_WRITTEN REQUEST_
In the entries below, find the line containing "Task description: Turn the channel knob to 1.". Copy it and all lines after it, exactly, through the end.

_LISTING_
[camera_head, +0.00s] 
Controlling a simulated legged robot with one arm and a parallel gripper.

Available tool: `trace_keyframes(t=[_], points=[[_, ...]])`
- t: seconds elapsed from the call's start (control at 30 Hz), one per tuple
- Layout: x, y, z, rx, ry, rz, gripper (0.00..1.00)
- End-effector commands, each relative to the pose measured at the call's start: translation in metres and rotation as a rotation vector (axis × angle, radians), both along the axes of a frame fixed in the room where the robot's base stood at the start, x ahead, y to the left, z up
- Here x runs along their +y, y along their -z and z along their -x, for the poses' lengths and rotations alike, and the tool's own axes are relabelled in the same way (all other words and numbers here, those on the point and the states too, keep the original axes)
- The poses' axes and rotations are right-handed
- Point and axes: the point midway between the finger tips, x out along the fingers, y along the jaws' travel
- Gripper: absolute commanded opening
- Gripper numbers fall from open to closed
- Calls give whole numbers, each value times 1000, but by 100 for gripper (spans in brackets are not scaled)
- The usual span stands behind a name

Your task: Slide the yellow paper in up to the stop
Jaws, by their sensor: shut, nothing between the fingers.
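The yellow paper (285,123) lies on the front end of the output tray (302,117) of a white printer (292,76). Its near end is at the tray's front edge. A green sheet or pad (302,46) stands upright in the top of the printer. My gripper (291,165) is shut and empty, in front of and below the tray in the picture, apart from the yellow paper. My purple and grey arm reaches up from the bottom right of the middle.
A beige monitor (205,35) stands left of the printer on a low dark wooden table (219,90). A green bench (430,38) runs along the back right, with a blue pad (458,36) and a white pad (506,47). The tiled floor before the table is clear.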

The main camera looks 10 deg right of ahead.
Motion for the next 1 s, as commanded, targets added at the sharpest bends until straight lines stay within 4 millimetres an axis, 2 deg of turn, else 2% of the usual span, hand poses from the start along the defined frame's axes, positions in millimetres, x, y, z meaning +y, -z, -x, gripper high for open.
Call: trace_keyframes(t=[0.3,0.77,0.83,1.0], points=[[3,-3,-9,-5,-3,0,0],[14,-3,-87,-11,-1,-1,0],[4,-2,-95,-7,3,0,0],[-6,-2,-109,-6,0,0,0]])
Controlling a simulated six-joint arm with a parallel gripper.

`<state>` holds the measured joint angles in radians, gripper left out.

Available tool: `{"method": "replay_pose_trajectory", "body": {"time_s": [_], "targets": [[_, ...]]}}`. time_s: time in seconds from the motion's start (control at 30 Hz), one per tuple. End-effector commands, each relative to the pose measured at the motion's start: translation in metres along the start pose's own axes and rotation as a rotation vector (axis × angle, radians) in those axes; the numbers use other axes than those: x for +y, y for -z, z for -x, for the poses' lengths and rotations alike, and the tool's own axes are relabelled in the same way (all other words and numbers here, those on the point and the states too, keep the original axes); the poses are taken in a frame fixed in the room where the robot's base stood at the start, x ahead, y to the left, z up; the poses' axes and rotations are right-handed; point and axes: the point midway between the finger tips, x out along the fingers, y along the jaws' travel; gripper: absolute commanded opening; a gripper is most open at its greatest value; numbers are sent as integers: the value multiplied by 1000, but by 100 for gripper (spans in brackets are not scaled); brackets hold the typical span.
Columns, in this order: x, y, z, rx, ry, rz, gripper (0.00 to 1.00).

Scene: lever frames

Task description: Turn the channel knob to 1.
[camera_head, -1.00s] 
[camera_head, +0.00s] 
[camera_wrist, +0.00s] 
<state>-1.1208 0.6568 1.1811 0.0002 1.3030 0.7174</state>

_RESULT FOR THIS EXERCISE_
Task description: Turn the channel knob to 1.
[camera_head, -1.00s] 
[camera_head, +0.00s] 
[camera_wrist, +0.00s] 
<state>-1.1208 0.6568 1.1811 0.0002 1.3030 0.7174</state>

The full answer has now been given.